My Soul Shall be Healed

DT 18: 15-20; I Corinth 7: 32-35; Mark 1: 21-28

I attended the retreat day for the Northeast Catholic Community and one of the main themes that you hear is how attached we become to these buildings where we come to pray and worship. Rightfully so…from birth to death, this is where we gather; it holds a great deal of memories for us and it’s hard to let go. This is nothing new. If you read back even into the Book of Exodus, you hear the same struggle between God and the people. There is always this tension of going to a particular place to experience God, while at the same time, God’s trying to break the mold and into the world. When we hold onto it, we sometimes begin to lose the essence of it, of the sacred space and what’s inside. We start to miss the symbolic nature of this building beyond the walls and the memories, the symbolism of our own sacred space, the very depths of our souls, when we gather here.

Now flash forward to the readings we hear this weekend. One of the common themes of Mark’s Gospel, and I dare say our own lives, is there is constant movement from in and out of different places. Today they aren’t in just any old place, they are in the synagogue of Capernaum. When we hear that Jesus and the disciples are inside, our ears should perk up because something different is about to take place. There will be a lesson of sorts for the disciples. Ironically, what they encounter in this sacred space is a man with an unclean spirit. The last thing we think we would find in this sacred space is an unclean spirit, and yet, they do and we do. There is a continuous breakdown of the separation of sacred and profane space to simply sacred space, in which even unclean spirits can dwell. Notice also that the unclean spirit does not speak in the singular. The spirit says, “What have you to do with us? Have you come to destroy us?” But Jesus isn’t going to be intimidated by such spirits but he isn’t there to destroy them either. The challenge for us humans is, we become accustomed to the unclean spirits, holding onto our own memories, hurts and all, in our own souls, our sacred space, in you and me, to the point where we begin to identify with them. We begin to identify with our sin rather than the grace and spirit of God. When they encounter Christ and when we begin to live through Christ, the unclean spirits begin to lose our grip on them, we identify less with them, and we begin to live out of the place of grace and be led by the Spirit of God.
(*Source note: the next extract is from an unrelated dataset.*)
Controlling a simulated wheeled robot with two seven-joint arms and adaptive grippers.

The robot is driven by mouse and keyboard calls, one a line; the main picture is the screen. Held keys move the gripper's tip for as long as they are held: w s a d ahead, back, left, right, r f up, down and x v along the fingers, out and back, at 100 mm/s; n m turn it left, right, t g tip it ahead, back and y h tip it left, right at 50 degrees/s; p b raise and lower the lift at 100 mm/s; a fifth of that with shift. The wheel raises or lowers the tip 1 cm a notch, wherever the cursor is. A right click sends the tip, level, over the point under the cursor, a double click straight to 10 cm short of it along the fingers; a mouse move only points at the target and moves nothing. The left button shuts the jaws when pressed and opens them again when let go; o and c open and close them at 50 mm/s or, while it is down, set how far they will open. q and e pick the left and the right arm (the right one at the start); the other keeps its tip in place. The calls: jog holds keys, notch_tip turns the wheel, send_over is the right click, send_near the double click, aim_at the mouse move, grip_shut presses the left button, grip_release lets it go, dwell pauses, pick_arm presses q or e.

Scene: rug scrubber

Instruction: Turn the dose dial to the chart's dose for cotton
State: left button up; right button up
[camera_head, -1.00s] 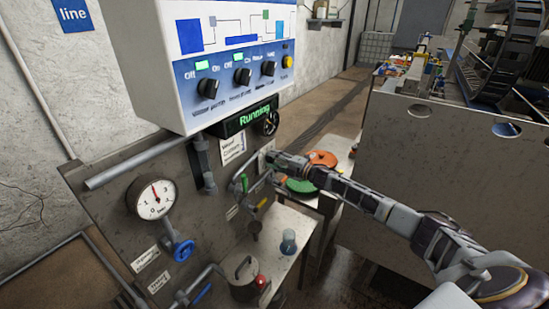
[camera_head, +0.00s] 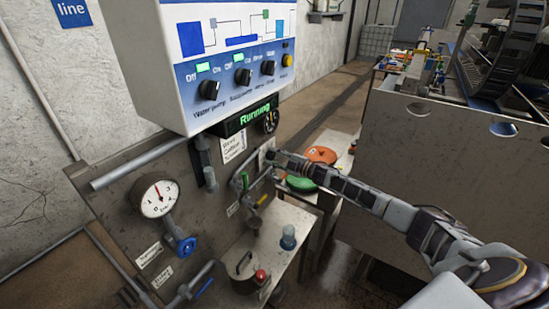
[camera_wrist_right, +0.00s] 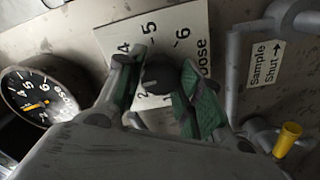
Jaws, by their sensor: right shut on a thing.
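The dose dial (camera_wrist_right: 158,76) is a dark knob on a white plate (camera_wrist_right: 180,30) marked "Dose". The numbers 4, 5 and 6 show on it, with a 2 at its lower left; the knob's pointer is not clear. My right gripper (camera_head: 268,156) is at the panel in the head view. In the right wrist view its green-padded fingers (camera_wrist_right: 157,85) are shut on the knob, one each side. The round black dose gauge (camera_wrist_right: 40,97) has an orange needle near 3. The chart card (camera_head: 232,146) lists wool, cotton and another fabric; its doses are too small to read. My left gripper is out of view.
A tag (camera_wrist_right: 265,63) reading "Sample Shut" and a yellow-ended lever (camera_wrist_right: 287,138) sit right of the dial. The "Running" display (camera_head: 247,119) is above the panel. A pressure gauge (camera_head: 158,195) and blue valve (camera_head: 186,246) are at left. A beaker (camera_head: 288,238) stands below.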

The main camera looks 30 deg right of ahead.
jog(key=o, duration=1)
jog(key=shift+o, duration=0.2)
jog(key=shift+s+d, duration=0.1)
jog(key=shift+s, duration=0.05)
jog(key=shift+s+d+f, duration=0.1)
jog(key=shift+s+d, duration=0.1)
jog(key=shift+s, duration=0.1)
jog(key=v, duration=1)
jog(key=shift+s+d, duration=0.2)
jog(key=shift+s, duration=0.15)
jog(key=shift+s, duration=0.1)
I do believe Moses found that place. We talk about him never getting to the Promise Land, and maybe not physically crossing into the Land, but Moses found it within himself. He found that sacred space and also battled the unclean spirits, the false prophets from within; he had to have in his life. He could not have done what he did in leading the people if he did not do his work and find his true essence as a person and who he was created. His journey is our journey, of cleansing and letting go of what holds us back from living life to the fullest. He warns people Israel today that they too must take the same journey and will encounter false prophets along the way, their own unclean spirits. Don’t become identified with them; they will not lead to holiness and wholeness. They will pass and when they begin to crack, the facade they create, God’s grace and the true prophetic voice will once again lead the way to the Promised Land in the beyond and within.
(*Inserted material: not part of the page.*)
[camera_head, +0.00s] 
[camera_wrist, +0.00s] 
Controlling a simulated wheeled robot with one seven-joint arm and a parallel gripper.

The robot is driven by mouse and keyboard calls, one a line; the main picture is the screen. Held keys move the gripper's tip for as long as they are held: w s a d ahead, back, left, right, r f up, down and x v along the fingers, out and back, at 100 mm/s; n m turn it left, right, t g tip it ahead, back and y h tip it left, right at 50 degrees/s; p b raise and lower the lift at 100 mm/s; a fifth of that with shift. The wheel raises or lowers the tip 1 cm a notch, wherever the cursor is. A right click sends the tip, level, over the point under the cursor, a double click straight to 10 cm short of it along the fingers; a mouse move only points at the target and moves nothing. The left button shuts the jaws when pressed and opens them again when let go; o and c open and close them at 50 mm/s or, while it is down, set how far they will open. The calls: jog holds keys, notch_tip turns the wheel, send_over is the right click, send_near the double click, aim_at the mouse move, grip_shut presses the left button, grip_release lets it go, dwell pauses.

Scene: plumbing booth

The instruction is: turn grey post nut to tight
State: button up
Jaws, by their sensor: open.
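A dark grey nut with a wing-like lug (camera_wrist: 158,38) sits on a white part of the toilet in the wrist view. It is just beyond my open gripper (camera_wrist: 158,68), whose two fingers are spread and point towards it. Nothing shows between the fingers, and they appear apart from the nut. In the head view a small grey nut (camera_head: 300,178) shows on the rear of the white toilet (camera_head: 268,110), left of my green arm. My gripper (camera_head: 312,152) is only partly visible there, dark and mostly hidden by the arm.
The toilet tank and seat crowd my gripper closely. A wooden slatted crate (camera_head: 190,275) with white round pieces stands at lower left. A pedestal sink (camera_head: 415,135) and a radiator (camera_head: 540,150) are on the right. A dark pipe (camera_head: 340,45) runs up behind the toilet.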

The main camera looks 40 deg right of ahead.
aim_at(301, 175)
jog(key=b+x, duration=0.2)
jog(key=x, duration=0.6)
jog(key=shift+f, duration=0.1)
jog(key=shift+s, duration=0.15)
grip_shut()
I do believe it’s the anxiety that Paul speaks of in his continued letter to the Corinthians. He kind of throws all of us under the bus today in that we all have our worries, but we also begin to identify with those worries. They have a way of taking over our own sacred space and we begin to live out of a different place and trust a different voice, the voice of the unclean spirits within. We keep doing the same thing over and over again, holding onto what was and the memories begin to take hold. Healing is where he tries to lead the people of Corinth, a life of reconciliation and surrender. We become, as he states, worried about pleasing the other, thinking our life depends upon it, while failing to please God and living as if that’s all that matters; a life in the fullness of the Lord.

From the confines of these walls to the confines of our souls, if that is even possible, the unclean spirits exist and we spend our lives discerning these spirits and identifying which are unclean and which are of God, Holy. They aren’t meant to be destroyed, but simply to be let go and set free as when they encounter Christ today, the true prophetic voice. When we try to do it ourselves, they only consume us all the more. It can only happen with an encounter with the divine from the very depths of our souls and seeing them from the place of grace. Only the divine can help loosen their grip on us and loosen their grip on our identity that we can live from the sacred space and be led by the Spirit of God. We pray for the awareness of those spirits in our lives and community. We pray for a break in the facade. We pray, as with Moses, and certainly the strength of not being intimidated in Christ, that we may live our lives from our true identity, from and within the divine indwelling of our very heart and soul leading to the Promised Land and a fullness of life today.